> Objective: Repeat every line of the material, character for character.

> Raw data:

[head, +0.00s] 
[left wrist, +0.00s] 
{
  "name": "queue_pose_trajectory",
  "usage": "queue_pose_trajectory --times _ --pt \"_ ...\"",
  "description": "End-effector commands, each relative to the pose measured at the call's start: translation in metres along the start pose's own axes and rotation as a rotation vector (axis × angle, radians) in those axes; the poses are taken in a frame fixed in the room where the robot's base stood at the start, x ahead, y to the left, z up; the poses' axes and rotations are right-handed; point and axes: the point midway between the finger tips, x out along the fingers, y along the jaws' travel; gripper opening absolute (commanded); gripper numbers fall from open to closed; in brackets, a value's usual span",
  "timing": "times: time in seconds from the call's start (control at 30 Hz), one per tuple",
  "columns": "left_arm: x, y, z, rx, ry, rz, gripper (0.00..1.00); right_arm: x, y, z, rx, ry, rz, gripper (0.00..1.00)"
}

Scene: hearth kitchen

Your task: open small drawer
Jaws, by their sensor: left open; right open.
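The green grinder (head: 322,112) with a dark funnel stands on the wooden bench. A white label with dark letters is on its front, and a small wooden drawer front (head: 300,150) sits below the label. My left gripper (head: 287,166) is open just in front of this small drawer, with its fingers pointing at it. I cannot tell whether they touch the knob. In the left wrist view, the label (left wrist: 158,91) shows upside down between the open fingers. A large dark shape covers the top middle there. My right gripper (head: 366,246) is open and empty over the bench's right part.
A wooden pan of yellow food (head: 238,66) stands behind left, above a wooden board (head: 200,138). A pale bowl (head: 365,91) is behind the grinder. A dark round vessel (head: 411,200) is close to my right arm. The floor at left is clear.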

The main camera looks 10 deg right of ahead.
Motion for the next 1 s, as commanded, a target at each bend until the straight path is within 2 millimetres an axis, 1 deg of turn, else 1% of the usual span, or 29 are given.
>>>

> Result for this task:
[head, +0.00s] 
[left wrist, +0.00s] 
{
  "name": "queue_pose_trajectory",
  "usage": "queue_pose_trajectory --times _ --pt \"_ ...\"",
  "description": "End-effector commands, each relative to the pose measured at the call's start: translation in metres along the start pose's own axes and rotation as a rotation vector (axis × angle, radians) in those axes; the poses are taken in a frame fixed in the room where the robot's base stood at the start, x ahead, y to the left, z up; the poses' axes and rotations are right-handed; point and axes: the point midway between the finger tips, x out along the fingers, y along the jaws' travel; gripper opening absolute (commanded); gripper numbers fall from open to closed; in brackets, a value's usual span",
  "timing": "times: time in seconds from the call's start (control at 30 Hz), one per tuple",
  "columns": "left_arm: x, y, z, rx, ry, rz, gripper (0.00..1.00); right_arm: x, y, z, rx, ry, rz, gripper (0.00..1.00)"
}

Scene: hearth kitchen

Your task: open small drawer
Jaws, by their sensor: left open; right open.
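The green grinder (head: 322,112) with a dark funnel stands on the wooden bench. A white label with dark letters is on its front, and a small wooden drawer front (head: 300,150) sits below the label. My left gripper (head: 287,166) is open just in front of this small drawer, with its fingers pointing at it. I cannot tell whether they touch the knob. In the left wrist view, the label (left wrist: 158,91) shows upside down between the open fingers. A large dark shape covers the top middle there. My right gripper (head: 366,246) is open and empty over the bench's right part.
A wooden pan of yellow food (head: 238,66) stands behind left, above a wooden board (head: 200,138). A pale bowl (head: 365,91) is behind the grinder. A dark round vessel (head: 411,200) is close to my right arm. The floor at left is clear.

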The main camera looks 10 deg right of ahead.
Motion for the next 1 s, as commanded, a target at each bend until the straight path is within 2 millimetres an axis, 1 deg of turn, else 1% of the usual span, or 29 are given.
>>>

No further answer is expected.